**Dataset records**
▶

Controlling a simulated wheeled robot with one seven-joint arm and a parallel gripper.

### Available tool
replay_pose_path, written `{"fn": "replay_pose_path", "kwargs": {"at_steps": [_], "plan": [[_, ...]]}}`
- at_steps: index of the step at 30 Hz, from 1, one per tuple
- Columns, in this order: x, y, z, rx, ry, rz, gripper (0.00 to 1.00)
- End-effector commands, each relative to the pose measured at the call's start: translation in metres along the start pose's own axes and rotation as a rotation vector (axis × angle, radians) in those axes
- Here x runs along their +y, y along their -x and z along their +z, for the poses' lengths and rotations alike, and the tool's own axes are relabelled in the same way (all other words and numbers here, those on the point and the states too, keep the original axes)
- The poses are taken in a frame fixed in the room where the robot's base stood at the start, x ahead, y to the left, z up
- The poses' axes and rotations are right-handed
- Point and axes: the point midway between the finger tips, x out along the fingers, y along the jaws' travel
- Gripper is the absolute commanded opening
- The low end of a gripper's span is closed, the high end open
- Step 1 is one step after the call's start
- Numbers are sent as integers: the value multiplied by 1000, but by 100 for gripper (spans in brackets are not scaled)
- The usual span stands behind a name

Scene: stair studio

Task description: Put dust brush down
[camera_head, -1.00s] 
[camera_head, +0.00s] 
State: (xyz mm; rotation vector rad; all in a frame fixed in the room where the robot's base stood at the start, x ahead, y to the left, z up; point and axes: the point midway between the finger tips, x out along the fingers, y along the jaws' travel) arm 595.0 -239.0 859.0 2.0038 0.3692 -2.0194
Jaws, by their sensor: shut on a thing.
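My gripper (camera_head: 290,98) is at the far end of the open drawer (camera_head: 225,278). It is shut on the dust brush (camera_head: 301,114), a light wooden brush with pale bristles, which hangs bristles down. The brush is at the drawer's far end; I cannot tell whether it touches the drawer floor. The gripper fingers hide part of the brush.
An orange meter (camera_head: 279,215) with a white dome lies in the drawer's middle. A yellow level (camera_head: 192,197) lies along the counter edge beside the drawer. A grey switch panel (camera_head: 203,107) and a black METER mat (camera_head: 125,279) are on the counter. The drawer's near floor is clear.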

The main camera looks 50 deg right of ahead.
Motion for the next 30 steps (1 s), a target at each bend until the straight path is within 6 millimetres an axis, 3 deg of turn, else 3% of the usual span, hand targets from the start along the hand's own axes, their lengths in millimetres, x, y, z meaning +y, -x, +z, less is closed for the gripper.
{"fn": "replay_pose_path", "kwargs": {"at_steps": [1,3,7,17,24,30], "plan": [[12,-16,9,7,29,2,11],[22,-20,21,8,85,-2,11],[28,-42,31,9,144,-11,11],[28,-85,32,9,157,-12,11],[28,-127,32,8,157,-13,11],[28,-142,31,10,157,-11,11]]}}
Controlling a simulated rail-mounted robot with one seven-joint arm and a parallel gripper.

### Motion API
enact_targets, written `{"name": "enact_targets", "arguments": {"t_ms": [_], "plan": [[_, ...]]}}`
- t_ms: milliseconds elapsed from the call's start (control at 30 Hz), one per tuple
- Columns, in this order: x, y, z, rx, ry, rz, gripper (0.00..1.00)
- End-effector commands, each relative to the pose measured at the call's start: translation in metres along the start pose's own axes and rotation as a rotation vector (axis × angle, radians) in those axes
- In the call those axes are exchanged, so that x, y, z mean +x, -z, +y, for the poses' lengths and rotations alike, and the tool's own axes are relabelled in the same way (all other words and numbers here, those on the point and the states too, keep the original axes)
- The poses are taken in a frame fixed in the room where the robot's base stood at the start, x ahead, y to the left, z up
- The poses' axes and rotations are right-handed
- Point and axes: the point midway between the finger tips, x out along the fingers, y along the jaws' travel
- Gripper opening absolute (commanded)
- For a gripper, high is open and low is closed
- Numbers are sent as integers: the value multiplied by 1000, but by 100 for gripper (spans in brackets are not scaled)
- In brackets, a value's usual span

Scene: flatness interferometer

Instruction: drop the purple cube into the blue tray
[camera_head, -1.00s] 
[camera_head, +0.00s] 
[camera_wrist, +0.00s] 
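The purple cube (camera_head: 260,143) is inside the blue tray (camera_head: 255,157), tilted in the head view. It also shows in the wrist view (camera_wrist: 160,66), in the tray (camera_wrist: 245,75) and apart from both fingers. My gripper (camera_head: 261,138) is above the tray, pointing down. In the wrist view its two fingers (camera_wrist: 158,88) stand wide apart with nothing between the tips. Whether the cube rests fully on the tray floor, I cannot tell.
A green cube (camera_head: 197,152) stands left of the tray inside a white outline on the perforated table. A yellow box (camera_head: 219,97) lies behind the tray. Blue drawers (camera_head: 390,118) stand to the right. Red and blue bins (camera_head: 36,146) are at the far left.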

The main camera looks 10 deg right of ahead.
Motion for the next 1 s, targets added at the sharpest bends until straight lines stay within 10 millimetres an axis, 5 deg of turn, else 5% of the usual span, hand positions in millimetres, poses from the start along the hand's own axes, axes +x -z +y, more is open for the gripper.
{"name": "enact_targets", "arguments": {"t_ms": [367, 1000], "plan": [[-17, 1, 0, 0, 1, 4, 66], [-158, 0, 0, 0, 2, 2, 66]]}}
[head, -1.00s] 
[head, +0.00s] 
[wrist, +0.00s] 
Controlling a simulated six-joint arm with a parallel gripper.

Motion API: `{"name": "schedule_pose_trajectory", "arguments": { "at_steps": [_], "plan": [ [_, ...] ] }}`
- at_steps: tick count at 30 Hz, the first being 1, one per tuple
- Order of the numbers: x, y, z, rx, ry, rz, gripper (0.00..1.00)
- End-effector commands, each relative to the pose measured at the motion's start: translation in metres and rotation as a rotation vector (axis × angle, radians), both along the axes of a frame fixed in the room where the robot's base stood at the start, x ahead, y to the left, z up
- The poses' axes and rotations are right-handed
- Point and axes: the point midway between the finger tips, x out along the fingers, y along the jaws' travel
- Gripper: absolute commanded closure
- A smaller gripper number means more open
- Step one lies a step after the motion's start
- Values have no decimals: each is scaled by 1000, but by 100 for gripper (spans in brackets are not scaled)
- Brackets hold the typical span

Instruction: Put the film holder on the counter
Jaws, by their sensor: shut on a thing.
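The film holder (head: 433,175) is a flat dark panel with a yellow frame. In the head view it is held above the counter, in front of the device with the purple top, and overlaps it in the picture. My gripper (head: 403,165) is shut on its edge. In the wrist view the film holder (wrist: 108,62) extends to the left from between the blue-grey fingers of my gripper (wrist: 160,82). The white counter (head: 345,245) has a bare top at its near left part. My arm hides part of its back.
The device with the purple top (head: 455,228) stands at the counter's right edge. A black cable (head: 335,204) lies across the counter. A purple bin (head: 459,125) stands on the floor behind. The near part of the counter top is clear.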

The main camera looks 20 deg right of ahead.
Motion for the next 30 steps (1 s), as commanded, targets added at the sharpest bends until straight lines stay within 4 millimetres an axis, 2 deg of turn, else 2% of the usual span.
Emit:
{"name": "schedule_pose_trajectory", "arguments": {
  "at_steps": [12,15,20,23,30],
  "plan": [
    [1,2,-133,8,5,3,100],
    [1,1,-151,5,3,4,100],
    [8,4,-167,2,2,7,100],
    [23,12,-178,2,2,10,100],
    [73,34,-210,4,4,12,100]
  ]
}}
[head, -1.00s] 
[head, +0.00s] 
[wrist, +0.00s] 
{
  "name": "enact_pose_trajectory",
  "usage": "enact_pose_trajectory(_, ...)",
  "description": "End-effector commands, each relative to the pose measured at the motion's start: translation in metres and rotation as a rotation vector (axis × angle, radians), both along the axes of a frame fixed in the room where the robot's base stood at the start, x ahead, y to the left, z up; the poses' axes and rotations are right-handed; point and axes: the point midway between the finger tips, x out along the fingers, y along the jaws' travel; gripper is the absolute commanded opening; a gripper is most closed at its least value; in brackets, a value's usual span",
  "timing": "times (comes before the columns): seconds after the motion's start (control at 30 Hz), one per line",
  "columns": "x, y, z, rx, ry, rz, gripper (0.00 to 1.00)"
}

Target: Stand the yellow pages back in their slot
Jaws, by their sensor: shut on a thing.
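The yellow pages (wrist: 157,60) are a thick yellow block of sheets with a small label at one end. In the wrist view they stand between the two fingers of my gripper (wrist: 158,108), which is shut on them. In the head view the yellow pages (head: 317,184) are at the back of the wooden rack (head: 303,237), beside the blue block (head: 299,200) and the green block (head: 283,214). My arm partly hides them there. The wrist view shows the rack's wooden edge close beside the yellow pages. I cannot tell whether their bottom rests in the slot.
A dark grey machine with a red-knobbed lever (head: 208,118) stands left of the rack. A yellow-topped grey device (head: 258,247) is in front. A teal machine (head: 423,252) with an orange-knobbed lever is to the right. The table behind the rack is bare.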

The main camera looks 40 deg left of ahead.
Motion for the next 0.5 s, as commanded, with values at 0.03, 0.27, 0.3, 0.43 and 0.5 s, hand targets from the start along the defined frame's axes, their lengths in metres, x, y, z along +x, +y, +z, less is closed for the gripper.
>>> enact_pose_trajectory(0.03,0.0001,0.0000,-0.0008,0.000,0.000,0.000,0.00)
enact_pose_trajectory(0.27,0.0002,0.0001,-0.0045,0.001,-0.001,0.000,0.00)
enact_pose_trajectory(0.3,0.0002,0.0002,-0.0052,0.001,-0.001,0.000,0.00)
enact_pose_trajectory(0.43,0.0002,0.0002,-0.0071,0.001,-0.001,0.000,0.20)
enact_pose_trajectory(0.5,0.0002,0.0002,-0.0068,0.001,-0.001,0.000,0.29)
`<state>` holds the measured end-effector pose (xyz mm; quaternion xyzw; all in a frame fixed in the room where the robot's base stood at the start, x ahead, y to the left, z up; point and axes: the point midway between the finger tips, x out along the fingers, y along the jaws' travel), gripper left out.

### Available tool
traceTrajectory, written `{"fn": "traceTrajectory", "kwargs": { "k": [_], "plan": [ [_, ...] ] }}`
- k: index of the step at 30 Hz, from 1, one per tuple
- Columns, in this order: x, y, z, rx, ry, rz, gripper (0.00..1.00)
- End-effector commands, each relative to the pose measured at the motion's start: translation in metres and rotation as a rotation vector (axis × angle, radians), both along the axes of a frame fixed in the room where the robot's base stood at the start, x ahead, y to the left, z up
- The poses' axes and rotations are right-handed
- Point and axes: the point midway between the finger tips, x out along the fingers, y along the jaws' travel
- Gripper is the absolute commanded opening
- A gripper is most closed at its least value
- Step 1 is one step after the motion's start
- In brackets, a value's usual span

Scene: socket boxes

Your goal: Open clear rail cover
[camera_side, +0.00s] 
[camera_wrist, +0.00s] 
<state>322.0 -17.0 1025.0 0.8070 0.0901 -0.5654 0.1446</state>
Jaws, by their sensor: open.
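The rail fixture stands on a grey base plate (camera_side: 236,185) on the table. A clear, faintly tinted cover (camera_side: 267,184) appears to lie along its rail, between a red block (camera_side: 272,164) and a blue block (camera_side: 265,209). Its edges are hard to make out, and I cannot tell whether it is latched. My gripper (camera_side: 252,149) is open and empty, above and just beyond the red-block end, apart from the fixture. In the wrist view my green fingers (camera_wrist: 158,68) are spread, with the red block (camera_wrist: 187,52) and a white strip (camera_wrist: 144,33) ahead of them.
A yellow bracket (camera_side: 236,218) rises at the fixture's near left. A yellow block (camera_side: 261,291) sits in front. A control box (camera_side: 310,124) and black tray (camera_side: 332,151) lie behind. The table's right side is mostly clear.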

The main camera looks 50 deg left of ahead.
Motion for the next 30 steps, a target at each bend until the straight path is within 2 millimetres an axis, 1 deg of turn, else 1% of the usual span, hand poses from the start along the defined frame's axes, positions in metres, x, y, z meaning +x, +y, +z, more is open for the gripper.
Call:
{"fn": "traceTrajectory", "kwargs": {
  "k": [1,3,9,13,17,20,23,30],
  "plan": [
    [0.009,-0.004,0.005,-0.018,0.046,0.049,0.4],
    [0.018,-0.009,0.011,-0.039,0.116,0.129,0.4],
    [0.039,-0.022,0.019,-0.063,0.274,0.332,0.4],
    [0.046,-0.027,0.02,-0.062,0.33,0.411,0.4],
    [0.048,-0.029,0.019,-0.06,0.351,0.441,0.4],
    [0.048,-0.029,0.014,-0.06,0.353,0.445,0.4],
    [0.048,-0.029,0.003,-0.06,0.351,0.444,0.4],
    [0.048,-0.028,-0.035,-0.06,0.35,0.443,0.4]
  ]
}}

◀

**Prompt**
Without changing anything, quote the lines from the top of the data to the line that contains "- Here x runs", including that line.

**Task result**
Controlling a simulated wheeled robot with one seven-joint arm and a parallel gripper.

### Available tool
replay_pose_path, written `{"fn": "replay_pose_path", "kwargs": {"at_steps": [_], "plan": [[_, ...]]}}`
- at_steps: index of the step at 30 Hz, from 1, one per tuple
- Columns, in this order: x, y, z, rx, ry, rz, gripper (0.00 to 1.00)
- End-effector commands, each relative to the pose measured at the call's start: translation in metres along the start pose's own axes and rotation as a rotation vector (axis × angle, radians) in those axes
- Here x runs along their +y, y along their -x and z along their +z, for the poses' lengths and rotations alike, and the tool's own axes are relabelled in the same way (all other words and numbers here, those on the point and the states too, keep the original axes)

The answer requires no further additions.